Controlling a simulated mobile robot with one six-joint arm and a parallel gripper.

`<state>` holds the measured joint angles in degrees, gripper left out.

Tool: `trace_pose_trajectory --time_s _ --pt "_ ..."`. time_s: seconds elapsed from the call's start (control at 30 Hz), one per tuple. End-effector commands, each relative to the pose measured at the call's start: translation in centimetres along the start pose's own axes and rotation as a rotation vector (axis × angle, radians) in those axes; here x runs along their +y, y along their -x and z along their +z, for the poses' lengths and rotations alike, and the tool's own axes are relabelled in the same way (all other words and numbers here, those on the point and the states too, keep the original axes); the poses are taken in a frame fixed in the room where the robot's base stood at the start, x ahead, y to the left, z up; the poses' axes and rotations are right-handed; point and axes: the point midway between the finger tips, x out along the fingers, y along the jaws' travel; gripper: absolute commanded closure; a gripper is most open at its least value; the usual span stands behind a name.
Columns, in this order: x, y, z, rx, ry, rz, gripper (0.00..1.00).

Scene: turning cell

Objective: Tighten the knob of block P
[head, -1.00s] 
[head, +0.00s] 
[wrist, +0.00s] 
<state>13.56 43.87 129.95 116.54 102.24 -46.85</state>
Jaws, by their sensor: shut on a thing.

+--

> _To do_:
Set out exactly the run of lines that begins at the line holding "[head, +0.00s]" and ends at the last line of the data.

> _Result_:
[head, +0.00s] 
[wrist, +0.00s] 
<state>13.56 43.87 129.95 116.54 102.24 -46.85</state>
Jaws, by their sensor: shut on a thing.

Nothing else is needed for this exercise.